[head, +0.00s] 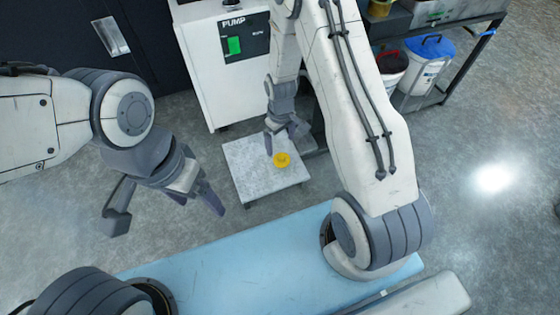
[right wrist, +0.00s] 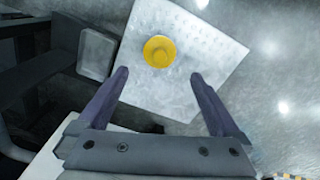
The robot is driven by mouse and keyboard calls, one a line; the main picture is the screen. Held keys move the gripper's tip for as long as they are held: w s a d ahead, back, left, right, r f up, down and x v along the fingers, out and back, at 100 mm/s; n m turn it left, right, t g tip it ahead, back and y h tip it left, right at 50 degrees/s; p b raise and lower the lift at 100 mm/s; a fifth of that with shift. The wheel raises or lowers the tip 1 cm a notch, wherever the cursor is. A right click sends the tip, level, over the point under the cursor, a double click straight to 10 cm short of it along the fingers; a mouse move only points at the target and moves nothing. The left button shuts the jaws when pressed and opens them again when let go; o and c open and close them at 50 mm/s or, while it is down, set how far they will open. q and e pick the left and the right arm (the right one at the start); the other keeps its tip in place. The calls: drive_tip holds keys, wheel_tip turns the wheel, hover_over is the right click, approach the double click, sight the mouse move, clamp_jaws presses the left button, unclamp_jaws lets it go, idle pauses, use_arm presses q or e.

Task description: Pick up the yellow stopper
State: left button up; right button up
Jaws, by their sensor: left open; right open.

· · · · · · ·

Objective: Leave every image out, and retype the material exactly.

Final result:
[head, +0.00s] 
[right wrist, +0.00s] 
The robot is driven by mouse and keyboard calls, one a line; the main picture is the screen. Held keys move the gripper's tip for as long as they are held: w s a d ahead, back, left, right, r f up, down and x v along the fingers, out and back, at 100 mm/s; n m turn it left, right, t g tip it ahead, back and y h tip it left, right at 50 degrees/s; p b raise and lower the lift at 100 mm/s; a fifth of that with shift. The wheel raises or lowers the tip 1 cm a notch, wherever the cursor is. A right click sends the tip, level, over the point under the cursor, a double click straight to 10 cm short of it along the fingers; a mouse move only points at the target and moves nothing. The left button shuts the jaws when pressed and opens them again when let go; o and c open and close them at 50 mm/s or, while it is down, set how far they will open. q and e pick the left and the right arm (the right one at the start); the other keeps its tip in place. The calls: drive_tip holds keys, wheel_tip turns the wheel, hover_over is the right click, approach the double click, sight the mouse move, clamp_jaws presses the left button, unclamp_jaws lets it go, idle pauses, use_arm presses q or e.

Task description: Pick up the yellow stopper
State: left button up; right button up
Jaws, by their sensor: left open; right open.

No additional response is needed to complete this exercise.